稲武フィールド林地は南北約 3 ㎞、東西約 1 ㎞の広がりを持ち、海抜高は920 m~1,230 mです。矢作川水系に属する根羽川支流の野入川源流部にあたり、中南部の月ヶ平とアララギ峠地区は傾斜が急であるのに対して、北部の高トッケ地区の傾斜は緩やかで、かなりの平坦地を含む準平原地形となっています。林地全体が標高1,000 m付近の源流域にある急傾斜地の演習林は全国的にみても少なく、大きな特色となっています。
標高が高いために気温は低く、林地(月ヶ平地区、標高940 m)の年平均気温は約9.4 ℃、冬季の最低気温は-15 ℃を下回ることもしばしばです。年降水量は、事務所のある稲武町(標高520 m)では約2,000 ㎜ですが、林地ではこれよりやや多い2,100 ㎜程度となっています。降雪量は比較的少なく、とくに温暖化傾向にある昨今では、積雪が30 ㎝を超えることはほとんどありません。

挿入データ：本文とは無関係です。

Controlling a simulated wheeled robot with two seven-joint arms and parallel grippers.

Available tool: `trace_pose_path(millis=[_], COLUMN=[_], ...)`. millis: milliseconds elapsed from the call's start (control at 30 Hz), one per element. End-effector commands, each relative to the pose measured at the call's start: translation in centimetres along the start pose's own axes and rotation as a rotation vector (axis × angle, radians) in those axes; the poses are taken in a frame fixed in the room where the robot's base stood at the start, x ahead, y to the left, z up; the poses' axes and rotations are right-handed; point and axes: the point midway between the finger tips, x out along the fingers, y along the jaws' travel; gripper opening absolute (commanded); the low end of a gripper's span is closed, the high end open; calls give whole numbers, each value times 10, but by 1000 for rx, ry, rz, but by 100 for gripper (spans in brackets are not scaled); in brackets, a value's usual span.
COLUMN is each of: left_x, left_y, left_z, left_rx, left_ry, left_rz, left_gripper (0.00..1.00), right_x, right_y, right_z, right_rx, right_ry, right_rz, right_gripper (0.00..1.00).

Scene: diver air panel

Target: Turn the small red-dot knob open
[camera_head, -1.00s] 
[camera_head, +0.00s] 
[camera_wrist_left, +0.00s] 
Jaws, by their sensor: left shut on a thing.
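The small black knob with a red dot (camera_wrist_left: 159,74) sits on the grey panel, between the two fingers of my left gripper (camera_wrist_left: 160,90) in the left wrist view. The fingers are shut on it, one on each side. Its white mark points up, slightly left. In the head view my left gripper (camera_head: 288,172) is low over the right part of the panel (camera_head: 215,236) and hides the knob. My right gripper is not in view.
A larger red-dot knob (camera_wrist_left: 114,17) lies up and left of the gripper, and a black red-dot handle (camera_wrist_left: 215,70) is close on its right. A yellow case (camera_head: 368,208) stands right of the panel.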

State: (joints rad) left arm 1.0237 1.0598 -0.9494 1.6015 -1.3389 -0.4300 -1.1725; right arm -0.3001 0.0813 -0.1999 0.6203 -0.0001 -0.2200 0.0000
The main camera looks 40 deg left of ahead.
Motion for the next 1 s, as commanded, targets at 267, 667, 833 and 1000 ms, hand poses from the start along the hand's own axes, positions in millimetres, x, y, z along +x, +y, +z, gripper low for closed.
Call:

地質は、基岩の大部分は先新生代の角閃雲母花崗岩からなっています。また、南東隅の最高標高地点では、第三紀の輝石安山岩が露出しています。月ヶ平とアララギ峠両地区の土壌型は、ほとんどがBD型あるいはBD(d)型で、沢筋にBE型、その一部に若干のG型が見られ、南東隅の第三紀輝石安山岩の地域にはBL型土壌が局在しています。これに対して、高トッケ地区にはG型の分布が多く、尾根部には若干のBC型が見られます。月ヶ平とアララギ峠両地区に比べると、地勢・地質・土壌の影響のためか、高トッケ地区は土壌層が薄く、また冬期の低温も著しいため、地位はやや劣ります。